Out North of Sandia Park is a small part of lost Americana, a bombastic example of where we came from. It’s not the usual slick and soulless stuff we’ve converted to lately, and it’s not always pretty, but it’s real and tangible, and has a working mechanical fortune teller that will gift you with the secrets of your future for only a quarter.
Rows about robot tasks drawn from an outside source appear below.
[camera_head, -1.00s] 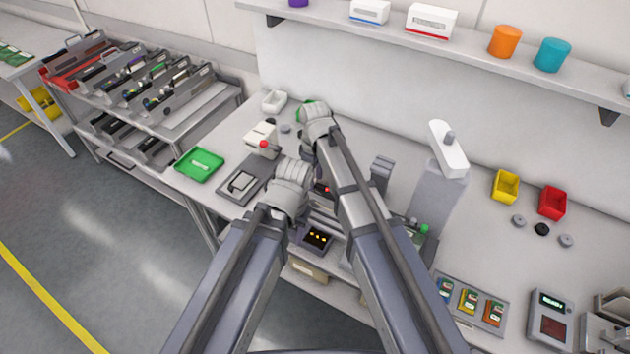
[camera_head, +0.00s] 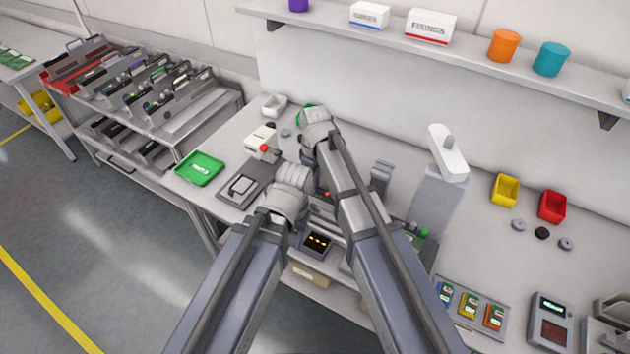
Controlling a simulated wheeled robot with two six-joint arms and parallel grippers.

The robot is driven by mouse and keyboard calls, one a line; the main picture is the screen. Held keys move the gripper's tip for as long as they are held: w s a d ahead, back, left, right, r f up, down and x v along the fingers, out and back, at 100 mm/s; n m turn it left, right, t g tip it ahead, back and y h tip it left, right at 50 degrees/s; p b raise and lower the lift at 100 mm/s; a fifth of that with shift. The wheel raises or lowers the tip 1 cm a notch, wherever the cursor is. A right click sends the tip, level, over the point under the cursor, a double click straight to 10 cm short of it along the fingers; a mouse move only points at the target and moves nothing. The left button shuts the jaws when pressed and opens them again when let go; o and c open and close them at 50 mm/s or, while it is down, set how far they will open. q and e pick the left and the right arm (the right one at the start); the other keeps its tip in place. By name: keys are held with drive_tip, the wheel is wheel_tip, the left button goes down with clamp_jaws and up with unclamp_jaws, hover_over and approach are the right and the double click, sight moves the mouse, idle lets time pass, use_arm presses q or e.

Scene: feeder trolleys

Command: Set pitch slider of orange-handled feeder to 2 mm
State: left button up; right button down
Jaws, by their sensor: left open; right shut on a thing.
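My left gripper (camera_head: 290,180), the lower one, is open above the bench, to the right of the flat grey fixture; its fingertips are hidden behind its own body. My right gripper (camera_head: 318,119) is higher in the picture, near the back of the bench. It is shut on a thing that its body hides, so I cannot make out what it holds. The orange-handled feeder and its pitch slider cannot be made out; my arms cover the middle of the bench. Several feeders stand on the trolley (camera_head: 196,124) at the left, their handles too small to tell apart.
A green tray (camera_head: 200,168) and a grey fixture (camera_head: 240,187) lie left of my grippers. A white device with a red knob (camera_head: 262,141) is close by. A grey column (camera_head: 437,195) stands to the right. A yellow bin (camera_head: 506,190) and red bin (camera_head: 552,206) are farther right.

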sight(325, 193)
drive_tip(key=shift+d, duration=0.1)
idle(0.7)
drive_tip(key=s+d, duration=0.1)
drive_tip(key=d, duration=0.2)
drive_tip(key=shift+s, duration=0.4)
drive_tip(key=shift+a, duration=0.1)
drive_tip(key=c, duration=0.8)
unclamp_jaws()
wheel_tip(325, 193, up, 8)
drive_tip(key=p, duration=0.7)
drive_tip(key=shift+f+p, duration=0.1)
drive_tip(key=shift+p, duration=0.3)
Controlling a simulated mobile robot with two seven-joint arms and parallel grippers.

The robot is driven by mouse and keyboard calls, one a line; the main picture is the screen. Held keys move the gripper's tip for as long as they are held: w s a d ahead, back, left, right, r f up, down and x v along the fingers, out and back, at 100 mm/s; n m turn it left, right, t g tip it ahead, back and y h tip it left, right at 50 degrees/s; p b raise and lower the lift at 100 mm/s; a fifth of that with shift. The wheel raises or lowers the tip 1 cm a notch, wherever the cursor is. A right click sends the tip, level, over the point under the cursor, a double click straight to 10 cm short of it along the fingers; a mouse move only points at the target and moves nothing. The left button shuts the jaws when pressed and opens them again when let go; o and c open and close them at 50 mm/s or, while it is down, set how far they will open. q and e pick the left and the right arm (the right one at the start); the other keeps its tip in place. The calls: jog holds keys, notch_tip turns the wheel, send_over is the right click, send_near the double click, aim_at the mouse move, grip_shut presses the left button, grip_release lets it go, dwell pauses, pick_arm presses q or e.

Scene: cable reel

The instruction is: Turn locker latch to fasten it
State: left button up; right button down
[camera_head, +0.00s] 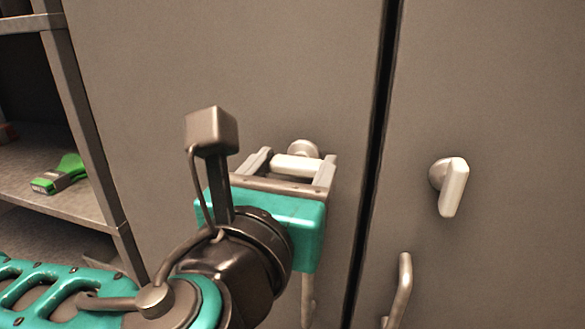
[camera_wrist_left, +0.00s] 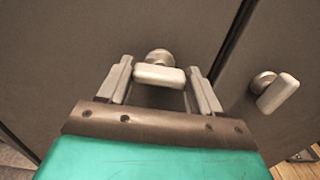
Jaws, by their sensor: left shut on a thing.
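Two pale metal latches sit on the grey locker doors. The left door's latch (camera_head: 297,166) lies about horizontal on its round hub, and it also shows in the left wrist view (camera_wrist_left: 159,76). My left gripper (camera_head: 298,160) has its two fingers at either end of this latch and is shut on it. The right door's latch (camera_head: 454,187) is free, with its handle near upright in the head view; it shows tilted in the left wrist view (camera_wrist_left: 277,93). My right gripper is not in view.
A dark vertical gap (camera_head: 376,150) separates the two doors. A bar handle (camera_head: 400,290) is on the right door below its latch; another handle (camera_head: 307,300) is partly hidden behind my gripper. An open metal shelf (camera_head: 85,203) with a green item (camera_head: 60,175) stands left.

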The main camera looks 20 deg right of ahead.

Beyond that, there’s also a fully functioning machine that will tell you what career you should choose, a mechanical one-man-band, and more hand-carved miniatures than you can possibly imagine. That place is the Tinkertown Museum. It’s a tiny place tucked into the side of the road and adorned with every bit of history you can imagine. It’s a pop-art history shack that doesn’t take itself too seriously and comes complete with everything from the over-the-top giddiness of the big top to the grotesque mannequins displaying horse-hair jackets.

I’m not sure Love Pirate is a career, but if anyone’s hiring, I’d like to apply. Dictator would be good, too.

Among other things, Tinkertown is an homage to a part of our culture that disappeared with the advent of reality T.V. and fast food; it’s a throw-back to the time when we still felt the creative urge to make something instead of just consuming things.

Now, maybe I’m just being cynical – my fortune did say I have destructive tendencies, after all – but it seems to me that the creative urge has dissipated. And that’s a very sad thing because there are some tremendously talented people out there with stories to tell, miniatures to carve, worlds to build, and images to share.

Yes, the museum has a yacht built in the 30s in it. The owner of the yacht sold everything he owned and sailed that boat around the world for 10 years. It was a really long picture. Just imagine it as one continuous piece.

A while back I was having a conversation with my Kenpo teacher when the subject of winning the lottery came up. His take on it was, if you really want to do something, you don’t need to win the lottery to do it. Just go make it happen. I responded by telling him I wanted to buy a Senator and they’re not cheap. We chuckled, but he was dead on the money: There’s never going to be a perfect time to do what you want, you just have to go do it. That was my Kenpo fortune for the evening.

As for the my Tinkertown fortune, well, that’s between me and Grandmother Esmerelda.

Check out some more of the fantastic stuff at Tinkertown and if you’re ever in Sandia Park, go check it out. Just go early, it’s a small place and it fills up fast.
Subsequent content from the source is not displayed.